Appellants argue that neither of them received the statutory written notice of appellees' claim and that, consequently, the prejudgment interest should have been calculated from the date suit was filed. We agree. The sole point of error is sustained. This reduces the amount of prejudgment interest from $85,123.90 to $53,293.96.

Pursuant to TEX.R.APP.P. 81(c), this court renders judgment that the trial court's judgment is reformed to show the amount of prejudgment interest as $53,293.96. As reformed, the judgment of the trial court is affirmed.

NOTES

[1] Beyer Center Commodities, Inc. and its employee, Louis Allen Lee, were defendants in the trial court, and they are appellants in this court.

[2] TEX.REV.CIV.STAT.ANN. art. 5069-1.05, § 6 (Vernon Supp.1995) provides that prejudgment interest begins "on the 180th day after the date the defendant receives written notice of a claim or on the day the suit is filed, whichever occurs first." (Emphasis added)
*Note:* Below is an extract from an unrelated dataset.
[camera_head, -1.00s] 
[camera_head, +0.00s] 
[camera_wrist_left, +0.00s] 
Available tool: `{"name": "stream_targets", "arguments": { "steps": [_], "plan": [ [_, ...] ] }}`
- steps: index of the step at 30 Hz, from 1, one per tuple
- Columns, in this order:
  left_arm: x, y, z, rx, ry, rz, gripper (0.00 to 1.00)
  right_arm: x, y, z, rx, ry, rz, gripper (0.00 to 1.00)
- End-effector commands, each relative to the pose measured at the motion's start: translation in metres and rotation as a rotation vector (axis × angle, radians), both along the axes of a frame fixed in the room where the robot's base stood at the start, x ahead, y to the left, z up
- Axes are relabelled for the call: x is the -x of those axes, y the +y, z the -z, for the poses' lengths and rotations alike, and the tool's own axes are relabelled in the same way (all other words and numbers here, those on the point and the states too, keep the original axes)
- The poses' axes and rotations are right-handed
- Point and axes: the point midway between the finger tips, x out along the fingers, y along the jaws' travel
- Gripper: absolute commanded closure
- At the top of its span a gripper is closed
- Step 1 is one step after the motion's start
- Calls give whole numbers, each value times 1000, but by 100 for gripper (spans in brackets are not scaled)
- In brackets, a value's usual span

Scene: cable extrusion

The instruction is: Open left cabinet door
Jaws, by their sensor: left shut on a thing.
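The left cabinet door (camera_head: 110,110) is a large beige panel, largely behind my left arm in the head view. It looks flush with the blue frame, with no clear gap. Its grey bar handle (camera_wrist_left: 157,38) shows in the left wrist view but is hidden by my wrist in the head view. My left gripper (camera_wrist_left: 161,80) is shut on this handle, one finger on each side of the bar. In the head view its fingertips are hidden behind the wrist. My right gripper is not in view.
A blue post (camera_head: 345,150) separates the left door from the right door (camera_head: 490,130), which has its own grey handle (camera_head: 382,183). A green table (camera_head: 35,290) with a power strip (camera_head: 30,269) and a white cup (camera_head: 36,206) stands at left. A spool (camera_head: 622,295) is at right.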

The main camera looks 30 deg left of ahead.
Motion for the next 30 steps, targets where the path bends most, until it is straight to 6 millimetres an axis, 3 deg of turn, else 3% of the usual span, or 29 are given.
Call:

[3] Wallace Fenwick and his wife, Bonnie, were plaintiffs in the trial court, and they are appellees in this court. American Motorists Insurance Company was intervenor in the trial court, but its claim is not affected by this appeal.

[4] Royce Coleman is the attorney of record for both defendants in this case. Scott Allen did not ever appear as their attorney of record.

[5] On May 14 plaintiffs' former lawyer also wrote the insurance adjuster who was handling the claim for Beyer's insurance company, enclosing a copy of the accident report.

[6] See Footnote No. 2.

[7] Scott Allen, the attorney who received the "pre-suit notice," was never the attorney of record for the defendants in this case. Royce Coleman represented both defendants after the lawsuit was filed.

[8] See TEX.R.DISCIPLINARY P. (1992), reprinted in TEX.GOV'T CODE ANN., tit. 2, subtit. G app. (Vernon Supp.1995).